A 747 crashes down near Eton and all passengers and crew are lost. All, except for Keller the co-pilot, who miraculously walks away from the crash site unharmed with no recollection of what caused the crash. In his quest to remember he turns to priests and psychics while the ghosts of the dead roam the village green. Soon enough the townspeople are caught in James Herbert’s familiar episodic format where every death scene is a minor biography of the victim.

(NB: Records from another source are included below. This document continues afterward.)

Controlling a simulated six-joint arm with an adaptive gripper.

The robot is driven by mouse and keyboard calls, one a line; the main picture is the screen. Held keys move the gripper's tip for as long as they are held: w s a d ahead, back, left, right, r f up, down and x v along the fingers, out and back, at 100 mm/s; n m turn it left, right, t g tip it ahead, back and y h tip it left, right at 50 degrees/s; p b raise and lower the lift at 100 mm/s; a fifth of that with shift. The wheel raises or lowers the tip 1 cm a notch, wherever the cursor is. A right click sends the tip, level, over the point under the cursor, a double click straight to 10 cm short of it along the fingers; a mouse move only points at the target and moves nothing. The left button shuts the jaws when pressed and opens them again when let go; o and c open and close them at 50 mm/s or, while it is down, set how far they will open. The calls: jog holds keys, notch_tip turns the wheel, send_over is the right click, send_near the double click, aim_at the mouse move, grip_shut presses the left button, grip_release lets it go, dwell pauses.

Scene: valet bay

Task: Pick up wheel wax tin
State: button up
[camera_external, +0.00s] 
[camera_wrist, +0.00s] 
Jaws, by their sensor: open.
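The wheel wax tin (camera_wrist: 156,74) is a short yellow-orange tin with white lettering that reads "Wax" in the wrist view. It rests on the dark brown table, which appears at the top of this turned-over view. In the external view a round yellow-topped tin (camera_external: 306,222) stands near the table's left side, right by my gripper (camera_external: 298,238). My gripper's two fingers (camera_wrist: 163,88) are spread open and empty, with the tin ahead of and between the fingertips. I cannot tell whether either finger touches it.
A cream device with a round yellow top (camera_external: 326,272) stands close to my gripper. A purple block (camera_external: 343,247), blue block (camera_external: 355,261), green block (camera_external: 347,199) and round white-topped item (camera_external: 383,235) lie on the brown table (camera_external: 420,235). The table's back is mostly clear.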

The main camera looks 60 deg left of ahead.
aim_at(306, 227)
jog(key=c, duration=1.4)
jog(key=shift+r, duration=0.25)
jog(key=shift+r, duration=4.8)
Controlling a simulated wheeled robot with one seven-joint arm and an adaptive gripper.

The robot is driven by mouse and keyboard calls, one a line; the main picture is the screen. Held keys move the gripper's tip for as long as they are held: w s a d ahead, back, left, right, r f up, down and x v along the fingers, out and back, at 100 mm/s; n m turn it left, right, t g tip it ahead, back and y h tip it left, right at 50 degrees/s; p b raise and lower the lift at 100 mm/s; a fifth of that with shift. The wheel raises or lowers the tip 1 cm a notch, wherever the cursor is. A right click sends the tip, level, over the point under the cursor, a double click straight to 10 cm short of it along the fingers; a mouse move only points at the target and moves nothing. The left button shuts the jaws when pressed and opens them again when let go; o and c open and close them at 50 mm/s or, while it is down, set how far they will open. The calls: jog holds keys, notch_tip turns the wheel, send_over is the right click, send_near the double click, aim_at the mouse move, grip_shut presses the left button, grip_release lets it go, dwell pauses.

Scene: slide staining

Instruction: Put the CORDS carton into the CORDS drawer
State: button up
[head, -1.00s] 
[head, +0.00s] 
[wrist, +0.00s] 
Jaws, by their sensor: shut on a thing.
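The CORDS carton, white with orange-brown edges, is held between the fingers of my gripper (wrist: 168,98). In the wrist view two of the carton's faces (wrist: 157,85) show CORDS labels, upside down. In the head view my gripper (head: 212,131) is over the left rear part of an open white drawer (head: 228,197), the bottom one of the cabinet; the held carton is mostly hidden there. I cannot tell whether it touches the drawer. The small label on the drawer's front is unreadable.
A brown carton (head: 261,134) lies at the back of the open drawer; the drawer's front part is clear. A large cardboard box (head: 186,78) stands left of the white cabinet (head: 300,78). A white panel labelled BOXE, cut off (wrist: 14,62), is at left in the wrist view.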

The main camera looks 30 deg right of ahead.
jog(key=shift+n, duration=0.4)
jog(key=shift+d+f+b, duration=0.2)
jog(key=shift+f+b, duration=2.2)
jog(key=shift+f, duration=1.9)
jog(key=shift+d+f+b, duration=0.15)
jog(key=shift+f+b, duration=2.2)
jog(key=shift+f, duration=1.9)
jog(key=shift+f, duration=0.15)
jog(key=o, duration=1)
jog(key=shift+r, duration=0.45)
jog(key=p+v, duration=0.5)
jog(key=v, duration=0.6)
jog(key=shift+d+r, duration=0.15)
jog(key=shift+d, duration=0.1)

The Survivor was Herbert’s third offering and he was clearly trying to extricate himself from the effective but limited format that made his first two novels a success. Does he manage it? Not entirely, since he keeps slipping into the old habit every other chapter. The chapters with Keller trying to find out what happened work very well until the very end, but the episodic death scenes feel forced, with the spirits of the dead lashing out at random people who have nothing to do with anything. There’s some undeniably neat horror there, such as a wife slowly poisoning her gay husband, but the scenes are so disparate with all the fat school kids and the vicars that they barely stick together.
But whenever Herbert breaks free of the format, he’s doing a good job. The crash, the introduction of Keller and some of the horror, such as when Hobbs the psychic mauls himself, are a long way from The Rats. The Survivor isn’t quite the departure Herbert probably hoped it would be; his next one, Fluke, about a man reincarnated as a dog, on the other hand, would probably be a step too far.
Generally speaking The Survivor is vintage 70s Herbert, quick-paced, well-written horror that introduces supernatural elements to his oeuvre (The Rats and The Fog having derived from science fiction). That transition is seamless, with Herbert getting the mood and the atmosphere spot on. It’s also still a slim volume, the bloat would come later. The resolution of the story, the mundane reason for the crash, is, however, a major letdown, a dull explanation that shouldn’t possibly have taken so long for the investigators to figure out.
The Survivor is a noble attempt, but whereas The Rats and The Fog were direct, merciless double punches on the reader’s nose, The Survivor is confused about itself, what it wants to be and where it wants to go, much like Keller the titular protagonist. There is progress, however, and the novel does loudly declare that Herbert would later be much more than just a one-trick-pony.